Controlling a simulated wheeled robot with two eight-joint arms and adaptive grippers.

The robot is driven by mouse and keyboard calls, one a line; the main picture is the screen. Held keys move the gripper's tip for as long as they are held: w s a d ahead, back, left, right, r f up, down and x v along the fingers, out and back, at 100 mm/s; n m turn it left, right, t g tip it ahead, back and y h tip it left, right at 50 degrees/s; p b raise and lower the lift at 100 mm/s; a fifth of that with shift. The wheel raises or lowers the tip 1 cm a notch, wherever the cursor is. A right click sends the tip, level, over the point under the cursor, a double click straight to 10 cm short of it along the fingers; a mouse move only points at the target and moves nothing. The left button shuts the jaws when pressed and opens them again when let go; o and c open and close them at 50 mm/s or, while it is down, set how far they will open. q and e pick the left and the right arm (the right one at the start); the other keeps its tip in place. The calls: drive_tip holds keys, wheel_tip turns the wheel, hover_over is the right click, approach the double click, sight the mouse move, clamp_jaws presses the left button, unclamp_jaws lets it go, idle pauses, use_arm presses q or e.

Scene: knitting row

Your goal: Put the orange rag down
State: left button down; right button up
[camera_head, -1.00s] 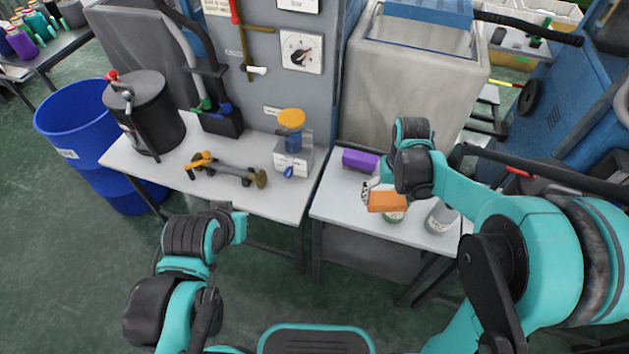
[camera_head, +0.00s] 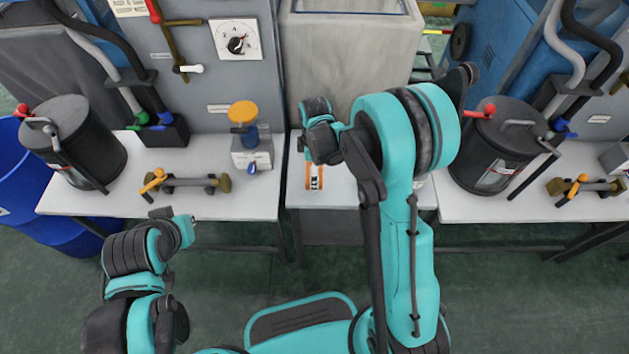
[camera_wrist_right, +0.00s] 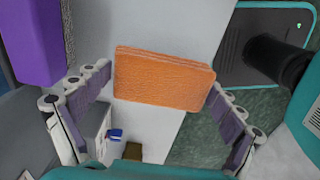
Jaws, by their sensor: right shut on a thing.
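The orange rag (camera_wrist_right: 163,78) is a folded block in the right wrist view, held between the two finger pads of my right gripper (camera_wrist_right: 160,92). In the head view the rag (camera_head: 308,178) shows only partly at the gripper (camera_head: 315,183), over the small middle table (camera_head: 345,197). The picture does not clearly show how high above the table it is. My left gripper (camera_head: 174,220) is in front of the left table, away from the rag, and its jaws are not clear.
A purple block (camera_wrist_right: 30,40) is near the rag in the right wrist view. The left table (camera_head: 95,203) carries a black canister (camera_head: 75,145), a dumbbell-shaped tool (camera_head: 195,184) and a yellow-topped device (camera_head: 247,135). The right table (camera_head: 470,208) carries another black canister (camera_head: 495,150). My right arm covers much of the middle table.

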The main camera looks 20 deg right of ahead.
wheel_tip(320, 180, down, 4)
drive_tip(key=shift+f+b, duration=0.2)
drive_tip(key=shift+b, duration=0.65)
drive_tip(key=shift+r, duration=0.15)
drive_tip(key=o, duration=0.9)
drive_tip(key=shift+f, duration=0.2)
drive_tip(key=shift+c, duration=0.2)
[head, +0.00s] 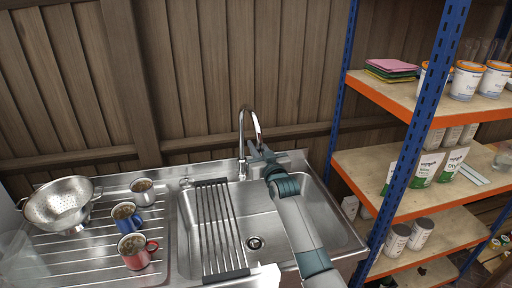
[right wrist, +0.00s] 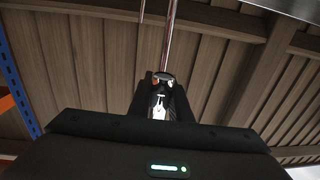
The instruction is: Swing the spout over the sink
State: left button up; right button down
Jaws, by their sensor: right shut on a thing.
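The chrome tap (head: 242,140) rises behind the steel sink (head: 262,222), and its curved spout (head: 256,122) arches over to the right. My right gripper (head: 255,150) is at the lower end of the spout and shut on it. In the right wrist view the fingers (right wrist: 160,88) close around the spout end, and the shiny pipe (right wrist: 170,40) runs up from there. The spout end appears near the back edge of the basin; the gripper partly hides it. My left gripper is not in view.
A dark-barred drying rack (head: 222,225) lies across the basin's left part. Several mugs, including a red one (head: 137,250), and a colander (head: 62,203) stand on the left drainboard. A blue-and-orange shelf (head: 395,160) stands close on the right. A wooden wall is behind.

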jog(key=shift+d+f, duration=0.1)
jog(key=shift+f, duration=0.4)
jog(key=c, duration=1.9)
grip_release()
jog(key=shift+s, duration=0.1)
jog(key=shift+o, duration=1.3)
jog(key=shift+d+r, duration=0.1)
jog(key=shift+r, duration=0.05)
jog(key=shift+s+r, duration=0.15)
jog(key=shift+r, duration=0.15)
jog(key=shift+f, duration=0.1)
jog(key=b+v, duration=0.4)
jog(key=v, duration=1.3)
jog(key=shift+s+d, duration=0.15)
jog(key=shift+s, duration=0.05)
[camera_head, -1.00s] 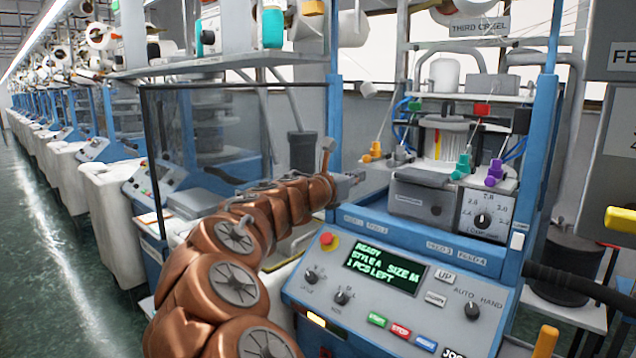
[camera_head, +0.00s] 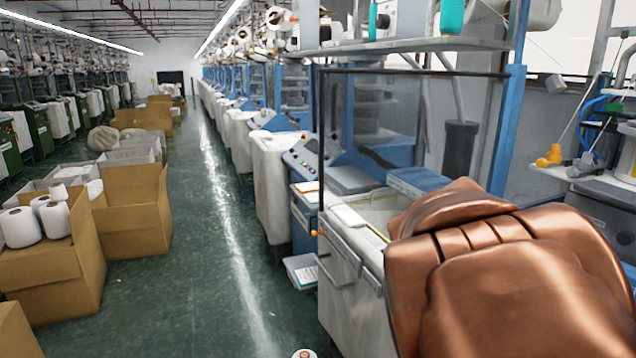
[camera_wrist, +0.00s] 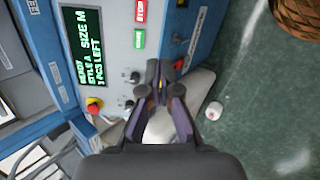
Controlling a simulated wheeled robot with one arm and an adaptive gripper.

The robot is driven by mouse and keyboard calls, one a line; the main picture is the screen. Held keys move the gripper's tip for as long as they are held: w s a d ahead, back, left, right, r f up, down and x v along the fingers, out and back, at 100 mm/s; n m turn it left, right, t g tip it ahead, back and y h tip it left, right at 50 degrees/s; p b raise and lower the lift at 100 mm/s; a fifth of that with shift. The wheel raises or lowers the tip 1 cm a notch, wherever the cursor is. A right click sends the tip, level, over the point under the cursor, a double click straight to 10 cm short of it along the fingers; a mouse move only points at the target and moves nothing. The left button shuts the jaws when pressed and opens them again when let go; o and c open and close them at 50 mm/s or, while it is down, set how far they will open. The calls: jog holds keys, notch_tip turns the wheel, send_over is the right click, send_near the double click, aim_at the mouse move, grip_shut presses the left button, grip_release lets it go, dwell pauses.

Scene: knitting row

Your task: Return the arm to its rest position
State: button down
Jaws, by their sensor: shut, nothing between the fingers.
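My copper arm (camera_head: 510,275) fills the lower right of the head view, bent up close to the camera. Its end is not visible there. In the wrist view my gripper (camera_wrist: 165,82) has its dark fingers together with nothing held. It is in front of the knitting machine's control panel (camera_wrist: 112,45), which appears sideways. Floor shows to the right of the panel.
In the head view a green floor aisle (camera_head: 215,255) runs clear between cardboard boxes (camera_head: 130,215) with yarn cones at left and a row of blue machines at right. A small white object (camera_wrist: 214,110) and a wicker basket (camera_wrist: 300,15) show in the wrist view.

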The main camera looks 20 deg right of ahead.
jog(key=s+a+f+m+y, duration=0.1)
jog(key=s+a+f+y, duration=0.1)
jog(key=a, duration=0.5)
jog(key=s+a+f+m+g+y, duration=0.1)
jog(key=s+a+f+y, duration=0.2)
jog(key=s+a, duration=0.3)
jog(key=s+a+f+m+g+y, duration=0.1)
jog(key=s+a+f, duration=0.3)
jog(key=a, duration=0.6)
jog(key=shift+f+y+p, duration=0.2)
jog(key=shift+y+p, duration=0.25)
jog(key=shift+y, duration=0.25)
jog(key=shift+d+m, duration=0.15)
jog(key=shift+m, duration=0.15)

____

Short exercise –
Pull out the lines above in which the word "wheeled" appears.

Exercise result –
Controlling a simulated wheeled robot with two eight-joint arms and adaptive grippers.
Controlling a simulated wheeled robot with one arm and an adaptive gripper.

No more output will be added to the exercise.